The task ▸
From the material below, list every line containing "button".

Data excerpt ▸
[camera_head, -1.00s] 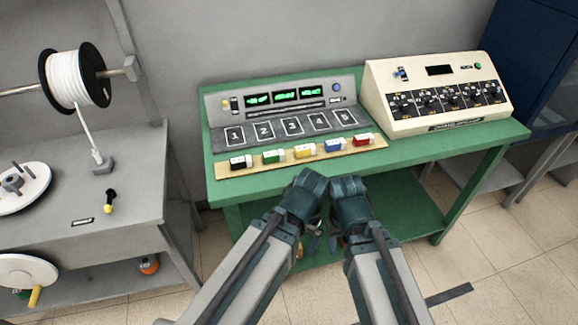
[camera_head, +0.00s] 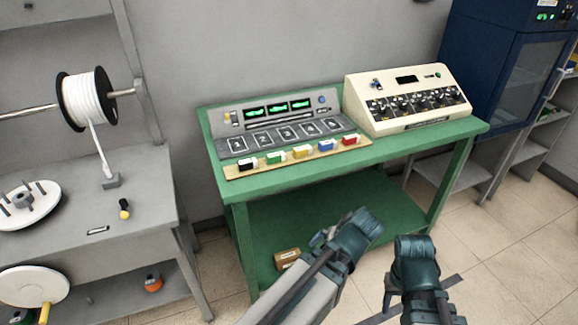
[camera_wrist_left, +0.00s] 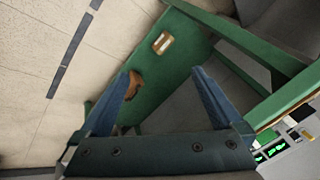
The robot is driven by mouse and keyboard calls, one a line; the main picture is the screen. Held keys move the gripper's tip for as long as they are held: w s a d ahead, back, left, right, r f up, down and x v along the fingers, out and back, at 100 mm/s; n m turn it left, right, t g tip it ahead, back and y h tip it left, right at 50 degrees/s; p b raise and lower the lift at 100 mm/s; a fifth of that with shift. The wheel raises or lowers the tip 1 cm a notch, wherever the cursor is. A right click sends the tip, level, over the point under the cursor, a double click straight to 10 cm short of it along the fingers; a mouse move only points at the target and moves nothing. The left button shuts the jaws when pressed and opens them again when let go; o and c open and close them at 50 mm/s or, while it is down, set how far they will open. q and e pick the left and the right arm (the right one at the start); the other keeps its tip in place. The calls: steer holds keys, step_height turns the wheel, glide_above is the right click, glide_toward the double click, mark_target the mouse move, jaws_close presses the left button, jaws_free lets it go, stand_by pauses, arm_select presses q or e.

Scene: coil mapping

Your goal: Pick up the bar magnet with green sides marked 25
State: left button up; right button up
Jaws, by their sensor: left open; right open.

Exercise output ▸
The robot is driven by mouse and keyboard calls, one a line; the main picture is the screen. Held keys move the gripper's tip for as long as they are held: w s a d ahead, back, left, right, r f up, down and x v along the fingers, out and back, at 100 mm/s; n m turn it left, right, t g tip it ahead, back and y h tip it left, right at 50 degrees/s; p b raise and lower the lift at 100 mm/s; a fifth of that with shift. The wheel raises or lowers the tip 1 cm a notch, wherever the cursor is. A right click sends the tip, level, over the point under the cursor, a double click straight to 10 cm short of it along the fingers; a mouse move only points at the target and moves nothing. The left button shuts the jaws when pressed and opens them again when let go; o and c open and close them at 50 mm/s or, while it is down, set how far they will open. q and e pick the left and the right arm (the right one at the start); the other keeps its tip in place. The calls: steer holds keys, step_height turns the wheel, glide_above is the right click, glide_toward the double click, mark_target the mouse move, jaws_close presses the left button, jaws_free lets it go, stand_by pauses, arm_select presses q or e.
State: left button up; right button up

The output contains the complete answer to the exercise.